Yes, I’ve done that. If you push off in another direction, to the side, you can get a net force in that direction, with a component of that vector in your intended direction of travel.
- I forgot about that.
- Flatland competition skaters don’t do that much because it’s not as effective as pushing with a foot on the ground.
- Hi, Opal (super deep cut, there)
Aye; excellent video! Glad to see it was already posted in this thread!

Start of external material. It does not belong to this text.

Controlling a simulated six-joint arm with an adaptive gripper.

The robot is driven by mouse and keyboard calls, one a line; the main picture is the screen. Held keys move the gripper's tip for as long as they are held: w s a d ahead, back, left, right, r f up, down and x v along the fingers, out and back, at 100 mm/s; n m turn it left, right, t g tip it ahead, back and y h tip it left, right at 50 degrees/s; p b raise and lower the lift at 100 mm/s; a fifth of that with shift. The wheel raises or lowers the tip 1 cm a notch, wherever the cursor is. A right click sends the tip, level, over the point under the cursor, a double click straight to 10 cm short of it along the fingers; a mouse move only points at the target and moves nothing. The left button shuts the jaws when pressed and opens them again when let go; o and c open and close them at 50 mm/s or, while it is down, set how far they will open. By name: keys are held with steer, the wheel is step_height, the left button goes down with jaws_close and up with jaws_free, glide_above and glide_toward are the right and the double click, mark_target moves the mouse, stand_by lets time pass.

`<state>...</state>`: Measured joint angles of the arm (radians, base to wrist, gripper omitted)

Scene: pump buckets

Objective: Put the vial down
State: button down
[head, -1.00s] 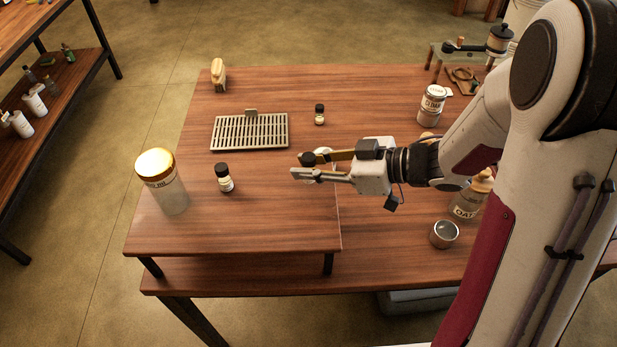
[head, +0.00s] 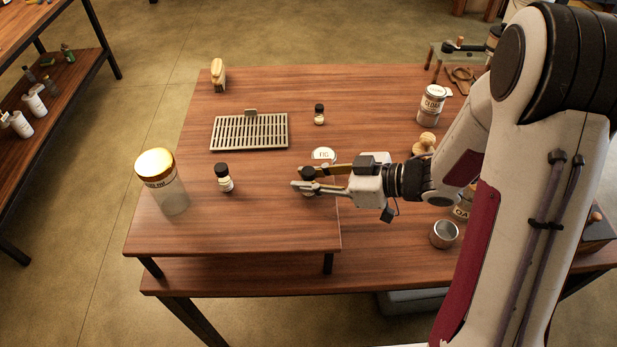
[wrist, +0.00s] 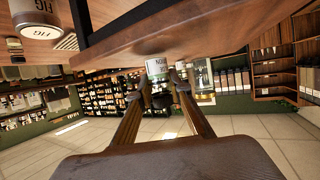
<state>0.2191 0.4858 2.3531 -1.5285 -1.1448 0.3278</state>
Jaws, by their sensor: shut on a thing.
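My gripper (head: 306,181) is shut on a small vial with a black cap (head: 308,173) above the wooden table (head: 260,215). The fingers hide much of the vial in the head view. In the wrist view, which is upside down, the vial (wrist: 157,68) shows a pale label between the fingertips (wrist: 157,92), with its dark cap pointing down in the picture. Its base is close to the tabletop; I cannot tell whether it touches. Two similar vials stand upright, one left of my gripper (head: 224,178) and one farther back (head: 320,114).
A white round FIG-labelled top (head: 322,155) is just behind my gripper. A slatted rack (head: 250,132) lies at back left, a gold-lidded jar (head: 163,182) at left. A metal cup (head: 444,234) and a labelled tin (head: 432,105) are at right. Free tabletop lies in front.

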Physics Girl did a cool show with Rodney Mullen to talk about this same kind of thing:
One of the guys in Richard_Pearse’s video demos that technique, more or less (at 0:58). It does depend on the lateral friction of the wheels, though, whereas the various pumping techniques would work even with omnidirectional wheels. You don’t get much acceleration because the only “push” you get is against gravity trying to tip you over. At shallow angles, that’s not much.
There are also snakeboards, with extra hinges compared to skateboards. Same basic idea but they don’t require kicking up the board since the trucks can be independently steered.
This video has a pretty good explanation I think.Note also that when skateboarding a big half pipe, you’re standing when your body is nearly horizontal, it doesn’t add potential energy by making your centre of mass higher, it adds kinetic energy by propelling your body horizontally in the direction you want to go.
Edit: And that is why being strong makes a difference. You’re launching yourself forward’s off the down ramp, and up just prior to the up ramp
Thank you!
This is what I was talking about, and it disproves this bit about the center of mass, and standing up after the ramp, and angular momentum (as far as I can tell). It’s what I said: pushing off an inclined plane gives net forces that have a component/vector in the wanted direction of travel. I don’t know where that other stuff came from.